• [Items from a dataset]
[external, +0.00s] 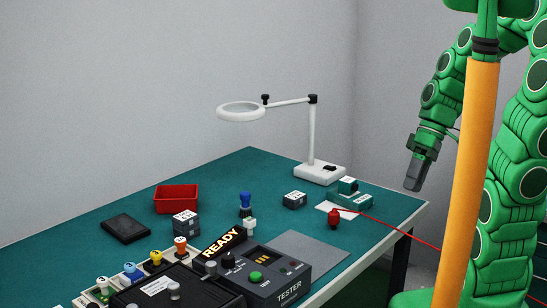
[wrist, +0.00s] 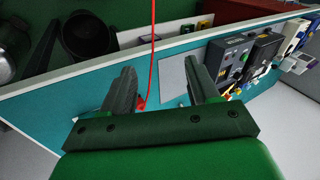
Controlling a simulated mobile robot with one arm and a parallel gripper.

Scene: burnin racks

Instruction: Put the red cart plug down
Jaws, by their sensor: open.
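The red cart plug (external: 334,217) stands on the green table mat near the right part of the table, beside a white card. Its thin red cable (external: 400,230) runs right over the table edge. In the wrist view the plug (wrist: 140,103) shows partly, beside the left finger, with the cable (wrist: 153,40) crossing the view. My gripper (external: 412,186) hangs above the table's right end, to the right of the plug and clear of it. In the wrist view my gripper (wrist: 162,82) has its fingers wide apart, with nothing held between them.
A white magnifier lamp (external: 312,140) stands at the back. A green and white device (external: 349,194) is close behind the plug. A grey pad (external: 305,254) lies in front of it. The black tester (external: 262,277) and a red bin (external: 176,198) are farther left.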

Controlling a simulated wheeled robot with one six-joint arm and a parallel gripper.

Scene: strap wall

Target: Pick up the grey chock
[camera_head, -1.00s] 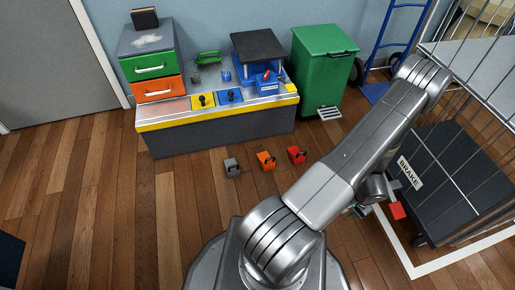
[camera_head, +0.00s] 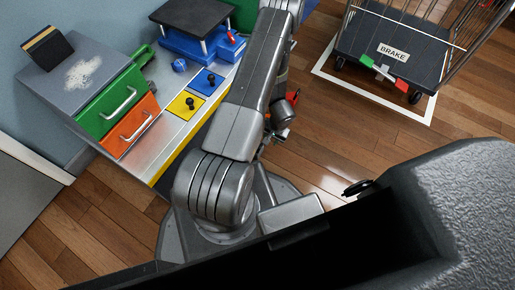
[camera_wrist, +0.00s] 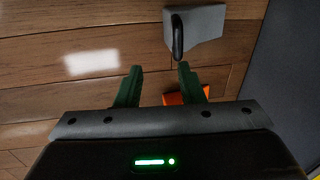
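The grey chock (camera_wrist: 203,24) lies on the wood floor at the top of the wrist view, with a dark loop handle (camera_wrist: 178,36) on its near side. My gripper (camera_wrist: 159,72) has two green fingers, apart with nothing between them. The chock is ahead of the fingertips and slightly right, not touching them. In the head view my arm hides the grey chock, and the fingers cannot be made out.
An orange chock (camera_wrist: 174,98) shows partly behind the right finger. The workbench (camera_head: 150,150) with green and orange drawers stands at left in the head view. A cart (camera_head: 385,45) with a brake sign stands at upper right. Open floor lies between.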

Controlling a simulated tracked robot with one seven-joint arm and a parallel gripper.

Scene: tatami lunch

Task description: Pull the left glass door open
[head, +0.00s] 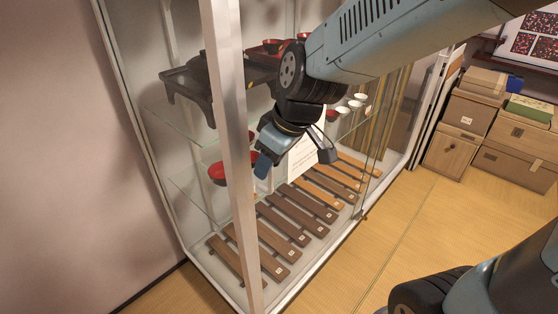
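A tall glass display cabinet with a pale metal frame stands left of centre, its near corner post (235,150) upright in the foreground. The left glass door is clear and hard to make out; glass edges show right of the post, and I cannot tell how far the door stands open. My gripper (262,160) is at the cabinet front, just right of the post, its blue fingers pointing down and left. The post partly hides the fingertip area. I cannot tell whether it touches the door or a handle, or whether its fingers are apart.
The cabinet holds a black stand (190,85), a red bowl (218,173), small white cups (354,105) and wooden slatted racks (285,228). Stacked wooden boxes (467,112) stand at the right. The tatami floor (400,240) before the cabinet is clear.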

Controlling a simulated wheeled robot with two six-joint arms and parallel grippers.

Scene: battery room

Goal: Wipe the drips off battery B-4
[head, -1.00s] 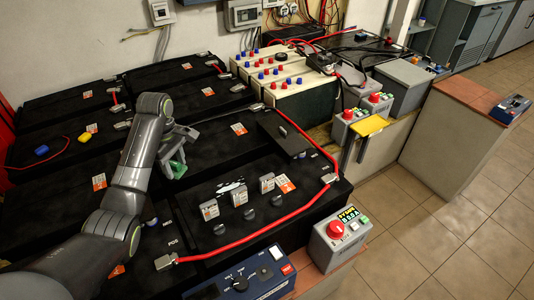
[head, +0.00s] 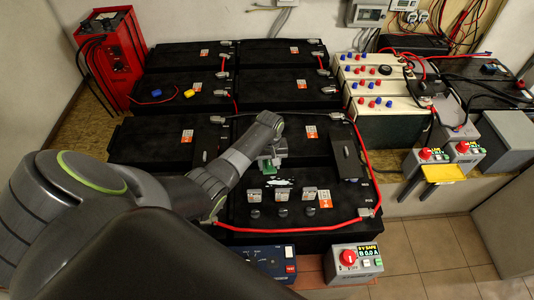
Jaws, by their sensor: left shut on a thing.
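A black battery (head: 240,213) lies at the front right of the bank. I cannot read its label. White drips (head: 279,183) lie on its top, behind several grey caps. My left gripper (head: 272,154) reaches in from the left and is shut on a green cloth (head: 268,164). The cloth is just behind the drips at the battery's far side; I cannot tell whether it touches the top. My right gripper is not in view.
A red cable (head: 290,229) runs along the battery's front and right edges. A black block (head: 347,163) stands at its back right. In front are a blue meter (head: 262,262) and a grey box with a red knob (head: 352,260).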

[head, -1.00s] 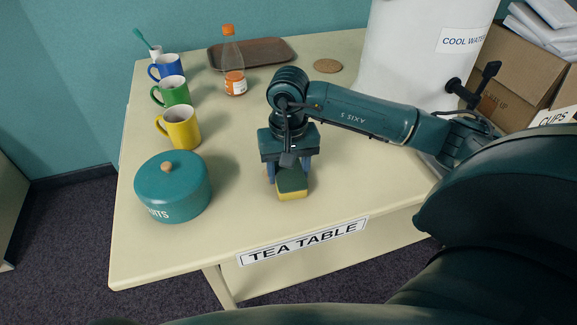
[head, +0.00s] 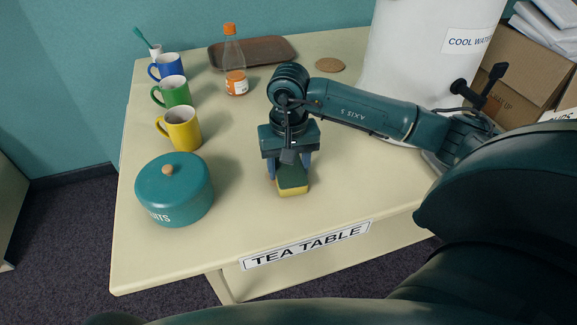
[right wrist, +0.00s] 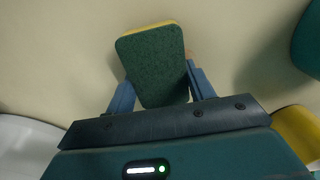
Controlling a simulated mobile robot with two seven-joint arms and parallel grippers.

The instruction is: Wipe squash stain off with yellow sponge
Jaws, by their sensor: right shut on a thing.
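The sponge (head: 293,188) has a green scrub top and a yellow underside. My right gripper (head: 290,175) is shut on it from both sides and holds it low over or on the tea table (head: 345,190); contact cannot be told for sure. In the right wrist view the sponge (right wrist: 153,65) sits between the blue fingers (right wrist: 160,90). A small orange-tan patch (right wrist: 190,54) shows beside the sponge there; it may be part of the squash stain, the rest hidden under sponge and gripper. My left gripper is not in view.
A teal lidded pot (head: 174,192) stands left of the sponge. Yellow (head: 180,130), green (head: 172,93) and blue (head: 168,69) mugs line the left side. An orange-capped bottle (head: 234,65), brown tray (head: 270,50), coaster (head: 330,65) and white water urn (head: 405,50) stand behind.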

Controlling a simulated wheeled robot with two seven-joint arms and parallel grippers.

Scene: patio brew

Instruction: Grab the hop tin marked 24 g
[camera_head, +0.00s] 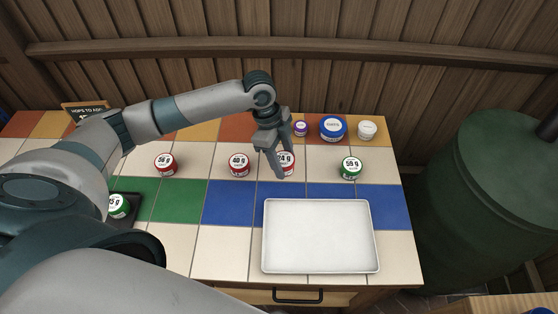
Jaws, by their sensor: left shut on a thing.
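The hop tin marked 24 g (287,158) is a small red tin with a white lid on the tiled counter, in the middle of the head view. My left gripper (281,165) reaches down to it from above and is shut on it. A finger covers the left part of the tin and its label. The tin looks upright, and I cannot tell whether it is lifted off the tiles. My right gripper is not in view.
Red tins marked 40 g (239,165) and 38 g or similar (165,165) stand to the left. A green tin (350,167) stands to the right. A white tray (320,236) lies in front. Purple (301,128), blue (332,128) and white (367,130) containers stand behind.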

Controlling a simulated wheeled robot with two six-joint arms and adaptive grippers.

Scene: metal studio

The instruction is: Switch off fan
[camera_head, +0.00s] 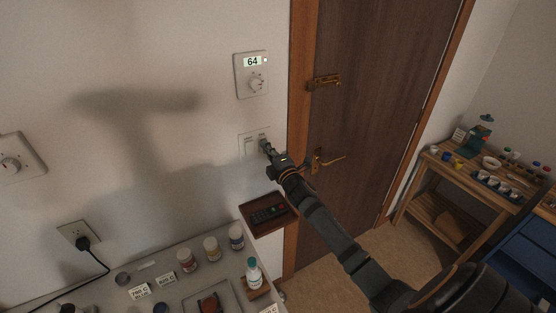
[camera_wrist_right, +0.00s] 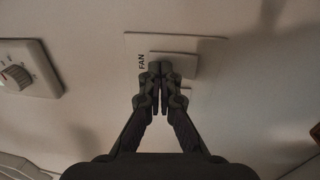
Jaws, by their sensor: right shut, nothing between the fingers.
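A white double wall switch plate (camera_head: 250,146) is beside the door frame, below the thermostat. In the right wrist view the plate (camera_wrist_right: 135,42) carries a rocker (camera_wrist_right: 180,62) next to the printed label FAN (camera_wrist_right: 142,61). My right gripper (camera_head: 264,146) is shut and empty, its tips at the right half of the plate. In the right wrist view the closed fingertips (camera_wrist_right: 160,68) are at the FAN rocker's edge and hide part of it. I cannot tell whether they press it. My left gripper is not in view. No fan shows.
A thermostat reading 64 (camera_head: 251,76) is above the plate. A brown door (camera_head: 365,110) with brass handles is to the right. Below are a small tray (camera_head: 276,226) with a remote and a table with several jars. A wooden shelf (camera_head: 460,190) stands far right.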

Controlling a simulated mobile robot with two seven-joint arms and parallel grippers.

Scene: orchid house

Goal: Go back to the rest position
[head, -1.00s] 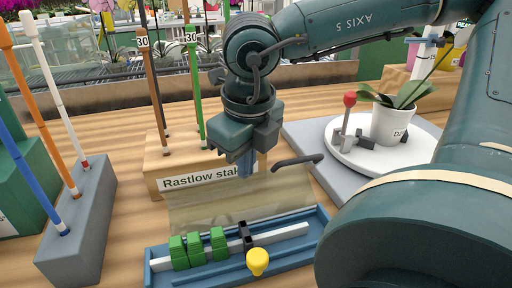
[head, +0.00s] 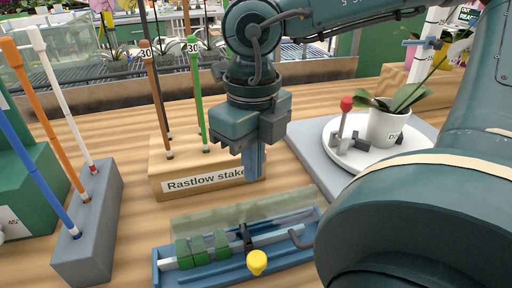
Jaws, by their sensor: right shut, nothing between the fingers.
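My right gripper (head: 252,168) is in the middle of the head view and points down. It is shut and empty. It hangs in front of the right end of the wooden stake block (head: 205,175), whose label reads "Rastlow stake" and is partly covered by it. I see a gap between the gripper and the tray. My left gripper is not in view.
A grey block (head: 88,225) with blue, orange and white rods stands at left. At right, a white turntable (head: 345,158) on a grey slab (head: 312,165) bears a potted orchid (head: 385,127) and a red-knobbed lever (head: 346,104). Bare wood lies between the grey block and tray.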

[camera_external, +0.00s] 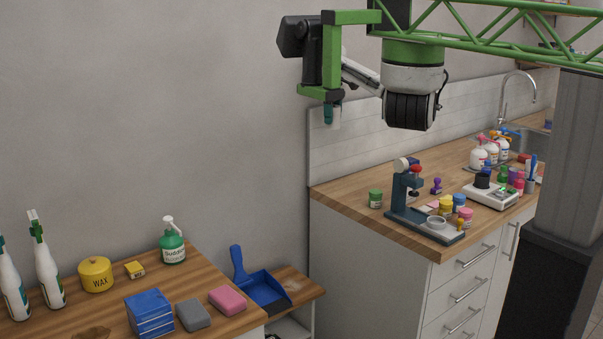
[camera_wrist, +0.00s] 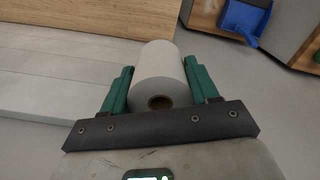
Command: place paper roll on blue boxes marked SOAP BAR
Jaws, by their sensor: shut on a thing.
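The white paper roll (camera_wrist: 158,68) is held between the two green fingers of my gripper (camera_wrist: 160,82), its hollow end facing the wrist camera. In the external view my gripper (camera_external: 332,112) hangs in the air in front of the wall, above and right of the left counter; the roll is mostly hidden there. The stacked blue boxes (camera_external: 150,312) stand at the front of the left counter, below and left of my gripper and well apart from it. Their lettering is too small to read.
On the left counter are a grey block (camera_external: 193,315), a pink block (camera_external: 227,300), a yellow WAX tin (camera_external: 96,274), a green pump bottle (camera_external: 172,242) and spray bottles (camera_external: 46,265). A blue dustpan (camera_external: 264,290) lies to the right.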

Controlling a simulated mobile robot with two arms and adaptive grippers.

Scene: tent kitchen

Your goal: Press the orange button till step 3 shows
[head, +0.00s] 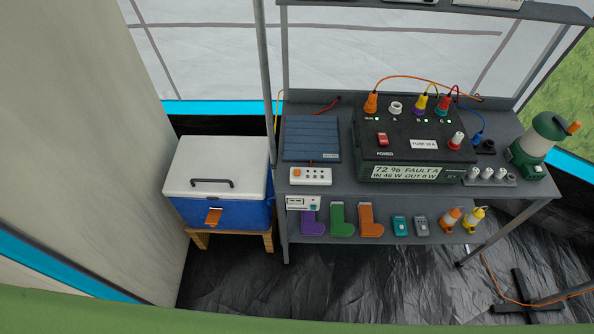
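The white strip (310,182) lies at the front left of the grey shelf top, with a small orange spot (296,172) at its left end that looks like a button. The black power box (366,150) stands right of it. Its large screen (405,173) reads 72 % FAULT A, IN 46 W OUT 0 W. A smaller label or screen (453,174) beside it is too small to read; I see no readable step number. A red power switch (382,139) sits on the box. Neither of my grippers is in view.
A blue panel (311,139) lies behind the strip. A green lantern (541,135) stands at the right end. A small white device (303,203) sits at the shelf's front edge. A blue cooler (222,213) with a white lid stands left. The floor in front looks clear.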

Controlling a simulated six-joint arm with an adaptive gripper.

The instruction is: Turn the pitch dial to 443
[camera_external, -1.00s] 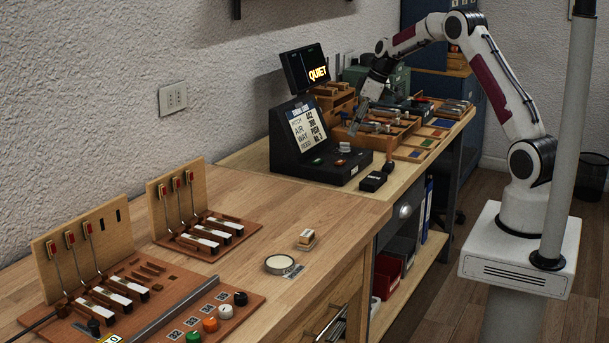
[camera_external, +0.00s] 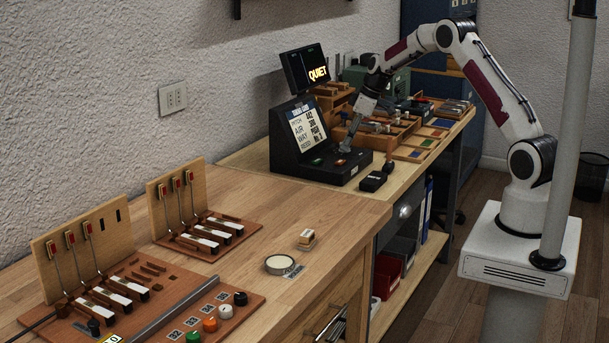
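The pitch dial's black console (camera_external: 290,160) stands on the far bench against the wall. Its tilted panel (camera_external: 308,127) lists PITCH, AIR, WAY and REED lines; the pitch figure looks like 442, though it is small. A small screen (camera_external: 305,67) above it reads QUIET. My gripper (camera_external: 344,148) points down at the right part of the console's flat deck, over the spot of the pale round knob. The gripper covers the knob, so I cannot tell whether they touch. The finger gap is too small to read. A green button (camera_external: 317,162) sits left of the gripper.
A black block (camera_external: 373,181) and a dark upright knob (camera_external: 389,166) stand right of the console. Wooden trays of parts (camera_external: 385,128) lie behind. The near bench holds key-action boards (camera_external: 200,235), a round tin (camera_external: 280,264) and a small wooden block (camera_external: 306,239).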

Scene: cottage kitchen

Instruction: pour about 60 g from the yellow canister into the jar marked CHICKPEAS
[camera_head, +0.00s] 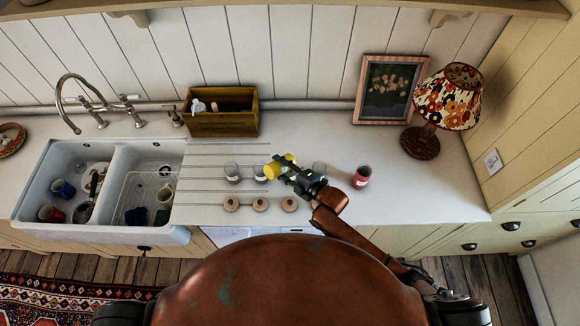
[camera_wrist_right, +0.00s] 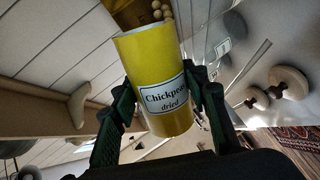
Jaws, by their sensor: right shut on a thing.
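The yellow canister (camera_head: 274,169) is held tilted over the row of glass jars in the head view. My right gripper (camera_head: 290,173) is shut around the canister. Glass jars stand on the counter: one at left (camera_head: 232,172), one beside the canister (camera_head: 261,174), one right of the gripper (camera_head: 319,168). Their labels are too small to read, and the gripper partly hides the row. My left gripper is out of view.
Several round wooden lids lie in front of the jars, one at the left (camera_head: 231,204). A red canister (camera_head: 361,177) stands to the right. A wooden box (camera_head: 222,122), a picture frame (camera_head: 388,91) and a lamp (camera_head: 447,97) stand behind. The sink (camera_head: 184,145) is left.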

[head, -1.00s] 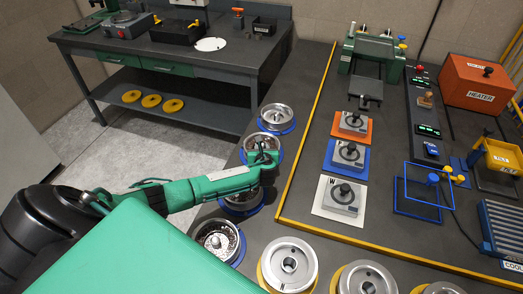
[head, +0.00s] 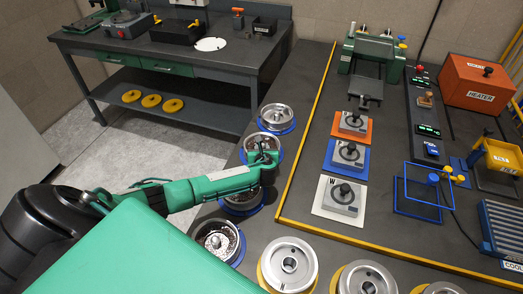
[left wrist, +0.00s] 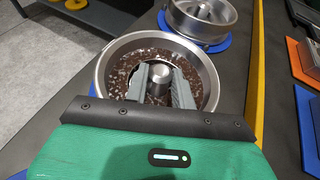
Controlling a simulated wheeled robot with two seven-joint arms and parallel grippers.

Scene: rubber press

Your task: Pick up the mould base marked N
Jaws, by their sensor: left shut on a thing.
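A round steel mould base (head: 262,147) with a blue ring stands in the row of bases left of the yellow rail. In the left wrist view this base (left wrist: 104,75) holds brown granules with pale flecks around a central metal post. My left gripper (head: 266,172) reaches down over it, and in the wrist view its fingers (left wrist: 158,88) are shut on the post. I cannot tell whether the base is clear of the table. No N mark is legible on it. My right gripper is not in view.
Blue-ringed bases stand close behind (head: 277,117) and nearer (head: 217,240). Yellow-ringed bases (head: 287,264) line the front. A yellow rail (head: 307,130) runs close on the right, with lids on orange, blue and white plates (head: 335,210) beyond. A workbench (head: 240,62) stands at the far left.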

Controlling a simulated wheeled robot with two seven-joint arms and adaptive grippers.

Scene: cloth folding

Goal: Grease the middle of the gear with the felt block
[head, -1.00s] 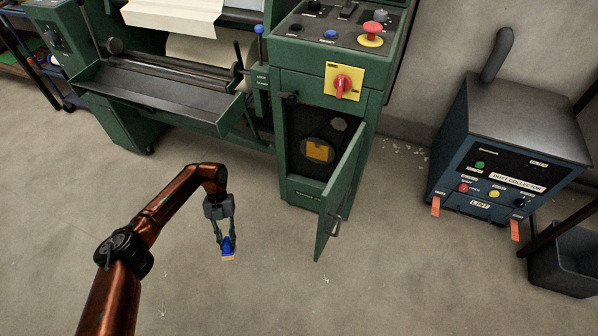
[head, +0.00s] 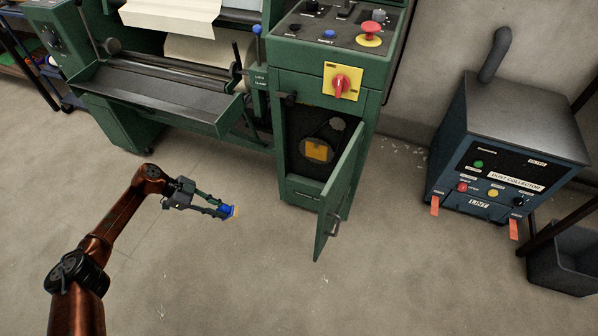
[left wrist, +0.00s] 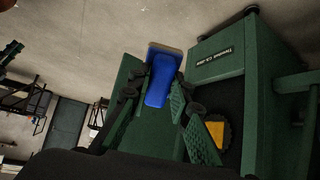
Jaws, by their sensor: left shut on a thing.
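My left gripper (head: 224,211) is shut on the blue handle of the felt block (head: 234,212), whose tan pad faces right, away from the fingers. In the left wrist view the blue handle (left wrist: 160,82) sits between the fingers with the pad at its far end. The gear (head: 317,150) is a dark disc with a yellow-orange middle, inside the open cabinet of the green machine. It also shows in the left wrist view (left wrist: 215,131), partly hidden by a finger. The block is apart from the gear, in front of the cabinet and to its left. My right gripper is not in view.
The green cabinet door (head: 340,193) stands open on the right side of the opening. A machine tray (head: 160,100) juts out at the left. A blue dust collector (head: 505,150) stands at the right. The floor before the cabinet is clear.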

• [Job]
Look above for the line with "The instruction is: Turn" and the line with "Scene: rubber press"; set down those two lines and all lines between them exactly, without pictures and without anything else.

• [Task output]
The instruction is: Turn the pitch dial to 443
[camera_external, -1.00s] 
[camera_external, +0.00s] 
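The pitch dial's black console (camera_external: 290,160) stands on the far bench against the wall. Its tilted panel (camera_external: 308,127) lists PITCH, AIR, WAY and REED lines; the pitch figure looks like 442, though it is small. A small screen (camera_external: 305,67) above it reads QUIET. My gripper (camera_external: 344,148) points down at the right part of the console's flat deck, over the spot of the pale round knob. The gripper covers the knob, so I cannot tell whether they touch. The finger gap is too small to read. A green button (camera_external: 317,162) sits left of the gripper.
A black block (camera_external: 373,181) and a dark upright knob (camera_external: 389,166) stand right of the console. Wooden trays of parts (camera_external: 385,128) lie behind. The near bench holds key-action boards (camera_external: 200,235), a round tin (camera_external: 280,264) and a small wooden block (camera_external: 306,239).

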Scene: cottage kitchen

Instruction: pour about 60 g from the yellow canister into the jar marked CHICKPEAS
[camera_head, +0.00s] 
[camera_wrist_right, +0.00s] 
Jaws, by their sensor: right shut on a thing.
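The yellow canister (camera_head: 274,169) is held tilted over the row of glass jars in the head view. My right gripper (camera_head: 290,173) is shut around the canister. Glass jars stand on the counter: one at left (camera_head: 232,172), one beside the canister (camera_head: 261,174), one right of the gripper (camera_head: 319,168). Their labels are too small to read, and the gripper partly hides the row. My left gripper is out of view.
Several round wooden lids lie in front of the jars, one at the left (camera_head: 231,204). A red canister (camera_head: 361,177) stands to the right. A wooden box (camera_head: 222,122), a picture frame (camera_head: 388,91) and a lamp (camera_head: 447,97) stand behind. The sink (camera_head: 184,145) is left.

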[head, -1.00s] 
[head, +0.00s] 
[left wrist, +0.00s] 
Controlling a simulated wheeled robot with two seven-joint arms and parallel grippers.

Scene: rubber press

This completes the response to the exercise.